Oi’s Bava, who is also CEO of Portugal Telecom’s PT Portugal unit, said on a call in October, shortly after the merger was announced, that the deal would bring higher liquidity and “accelerate our ability to crystallize the significant growth opportunities that we see in Brazil.”
He projected that after the merger, Oi would have net debt of 41 billion reais, or 3.3 times earnings before interest, tax, depreciation and amortization.
Oi shares climbed 2.5 percent to 1.62 reais at 4:32 p.m. in Sao Paulo. The stock had sunk 56 percent this year through yesterday.
Consolidation, such as a breakup of Tim, is one of two ways Oi can succeed, said Credit Suisse’s Campbell. The other is through a management turnaround driven by Bava, who is the first CEO at Oi with long-term experience in telecommunications, he said.
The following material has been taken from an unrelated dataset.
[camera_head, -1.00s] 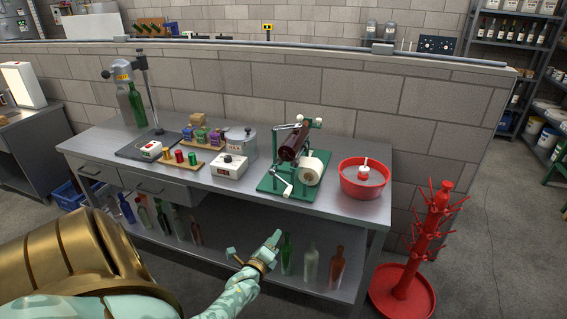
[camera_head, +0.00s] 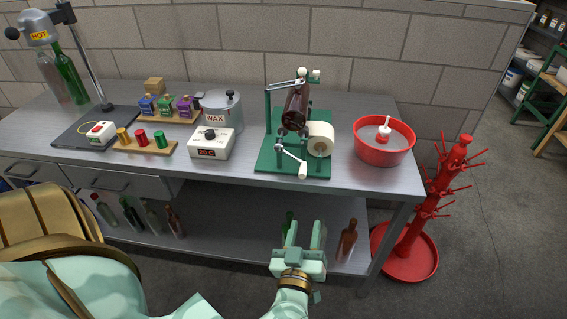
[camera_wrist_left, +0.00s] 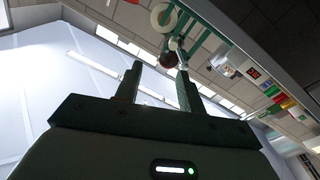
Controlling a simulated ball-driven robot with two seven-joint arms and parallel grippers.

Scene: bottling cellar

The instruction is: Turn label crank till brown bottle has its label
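The brown bottle (camera_head: 296,107) lies in the green label machine (camera_head: 265,161), tilted with one end toward me. Its visible side is plain dark glass. A white label roll (camera_head: 320,140) sits right of it. The crank (camera_head: 291,158) is at the machine's front, with its pale handle (camera_head: 303,170) low. My left gripper (camera_head: 306,226) is in front of the bench edge, below the crank and apart from it. Its fingers are spread and empty. In the left wrist view, the gripper (camera_wrist_left: 158,80) is open, with the label roll (camera_wrist_left: 165,16) beyond its fingertips. My right gripper is not in view.
A red basin (camera_head: 383,153) stands right of the machine. A white control box (camera_head: 211,145) and a wax pot (camera_head: 222,112) stand left. A red rack (camera_head: 421,215) is on the floor at right. Bottles, including a brown one (camera_head: 347,240), stand on the lower shelf.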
“They didn’t really have leadership that came from a lengthy telco background,” Campbell said in an interview in Sao Paulo. “He’s bringing an expertise that the company didn’t have previously. The idea is to do more with less.”
Telefonica and America Movil SAB, which respectively own Vivo and Claro in Brazil, have “the deepest pockets,” Smithen said, allowing them to invest freely in the spectrum auction. “Tim and Oi are going to have to make decisions whether they will invest a market that over time will favor Claro and Vivo,” he said.